Below are some records; quote exactly the lines from the one that contains "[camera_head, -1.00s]" through the one that contains "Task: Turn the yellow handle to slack", inclusive, and no others.

─── MATERIAL FOR THIS TASK

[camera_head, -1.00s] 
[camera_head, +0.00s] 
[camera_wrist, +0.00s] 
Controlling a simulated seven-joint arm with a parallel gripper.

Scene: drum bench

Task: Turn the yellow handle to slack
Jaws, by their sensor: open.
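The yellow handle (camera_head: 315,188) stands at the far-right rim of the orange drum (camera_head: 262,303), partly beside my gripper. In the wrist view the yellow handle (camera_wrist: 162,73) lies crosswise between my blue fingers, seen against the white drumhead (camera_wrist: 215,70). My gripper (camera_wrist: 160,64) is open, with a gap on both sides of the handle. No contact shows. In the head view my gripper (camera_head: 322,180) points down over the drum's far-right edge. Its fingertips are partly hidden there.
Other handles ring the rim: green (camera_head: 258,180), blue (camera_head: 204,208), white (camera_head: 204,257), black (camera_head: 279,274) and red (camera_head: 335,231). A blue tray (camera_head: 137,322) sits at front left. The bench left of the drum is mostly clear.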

──────
─── MATERIAL FOR THIS TASK

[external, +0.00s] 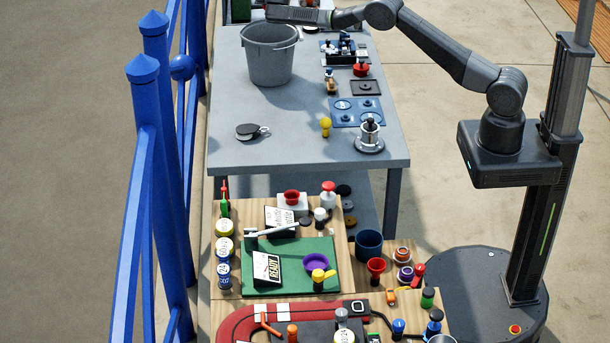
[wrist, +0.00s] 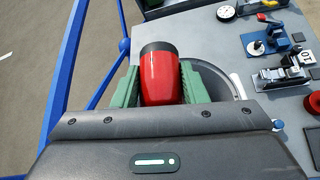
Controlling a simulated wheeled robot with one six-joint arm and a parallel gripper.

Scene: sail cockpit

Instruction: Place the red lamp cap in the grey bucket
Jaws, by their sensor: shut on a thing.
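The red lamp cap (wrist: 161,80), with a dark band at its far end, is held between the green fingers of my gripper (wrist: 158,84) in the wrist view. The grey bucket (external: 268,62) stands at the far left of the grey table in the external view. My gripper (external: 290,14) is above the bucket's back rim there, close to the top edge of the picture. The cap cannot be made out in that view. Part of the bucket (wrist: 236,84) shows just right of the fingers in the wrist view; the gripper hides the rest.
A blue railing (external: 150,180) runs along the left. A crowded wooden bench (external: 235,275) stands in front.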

──────

- _SOLUTION FOR THIS TASK_:
[camera_head, -1.00s] 
[camera_head, +0.00s] 
[camera_wrist, +0.00s] 
Controlling a simulated seven-joint arm with a parallel gripper.

Scene: drum bench

Task: Turn the yellow handle to slack

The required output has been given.